Entries from a robot dataset
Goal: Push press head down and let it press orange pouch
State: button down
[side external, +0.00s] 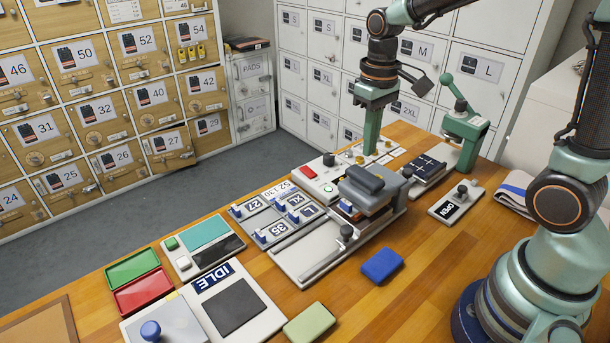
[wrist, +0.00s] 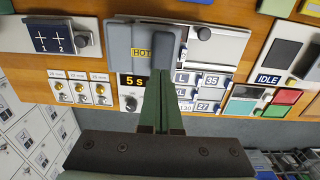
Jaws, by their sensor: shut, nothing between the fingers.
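The press head (side external: 362,193) is a grey block with a dark padded handle bar on top, standing over the right part of a pale sliding base (side external: 308,262). In the wrist view the press head (wrist: 118,42) carries a yellow HOT label. My gripper (side external: 371,152) is shut and empty, pointing down behind the press head and apart from it. In the wrist view its closed green fingertips (wrist: 160,73) appear at the head's near edge. I cannot make out an orange pouch; the head hides what lies beneath, apart from a small dark blue and reddish sliver at its edge.
A blue pouch (side external: 382,265) and a pale green pouch (side external: 309,323) lie on the wooden table. A timer box reading 5 s (wrist: 133,81) and small dials (wrist: 80,87) stand near my fingers. A green hand press (side external: 466,134) stands behind. Open wood lies right of the blue pouch.

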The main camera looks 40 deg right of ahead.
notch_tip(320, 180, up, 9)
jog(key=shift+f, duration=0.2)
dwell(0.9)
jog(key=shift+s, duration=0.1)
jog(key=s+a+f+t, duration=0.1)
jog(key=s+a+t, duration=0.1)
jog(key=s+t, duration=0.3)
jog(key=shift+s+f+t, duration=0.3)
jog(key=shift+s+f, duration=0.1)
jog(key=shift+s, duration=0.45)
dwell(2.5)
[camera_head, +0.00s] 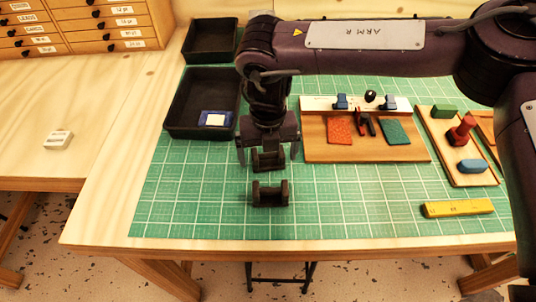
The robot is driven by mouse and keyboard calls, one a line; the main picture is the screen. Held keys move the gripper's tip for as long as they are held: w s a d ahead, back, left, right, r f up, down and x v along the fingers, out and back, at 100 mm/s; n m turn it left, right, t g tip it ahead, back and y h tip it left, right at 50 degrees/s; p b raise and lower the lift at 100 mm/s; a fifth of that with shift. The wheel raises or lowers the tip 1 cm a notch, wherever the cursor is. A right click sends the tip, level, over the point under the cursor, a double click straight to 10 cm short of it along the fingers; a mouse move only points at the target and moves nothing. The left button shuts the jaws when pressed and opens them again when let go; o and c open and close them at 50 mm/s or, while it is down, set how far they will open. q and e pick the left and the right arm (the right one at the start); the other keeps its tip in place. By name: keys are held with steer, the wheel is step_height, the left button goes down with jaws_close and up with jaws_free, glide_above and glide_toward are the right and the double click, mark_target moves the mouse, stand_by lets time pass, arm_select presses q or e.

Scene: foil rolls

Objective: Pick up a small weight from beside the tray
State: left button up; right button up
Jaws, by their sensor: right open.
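My right gripper (267,153) hangs pointing down over the green mat, its two fingers spread apart. It stands just right of the larger black tray (176,128). A dark notched block (270,195) sits on the mat in front of the gripper. A second dark block (268,161) shows between the fingers, partly covered by the gripper; I cannot tell whether the fingers touch it. I cannot make out for sure which thing is a small weight; part of the mat beside the tray is hidden by the gripper. My left gripper is not in view.
The larger tray holds a blue and white packet (215,119); a smaller tray (208,40) stands behind it. A wooden board (320,152) with coloured pads, a board of coloured shapes (450,167) and a yellow bar (458,208) lie at right. The mat's front left is clear.

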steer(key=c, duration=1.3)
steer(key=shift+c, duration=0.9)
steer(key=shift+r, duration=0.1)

» THE TASK
Pull out the lines above in which the word "State" appears.

» CORRECT RESULT
State: button down
State: left button up; right button up

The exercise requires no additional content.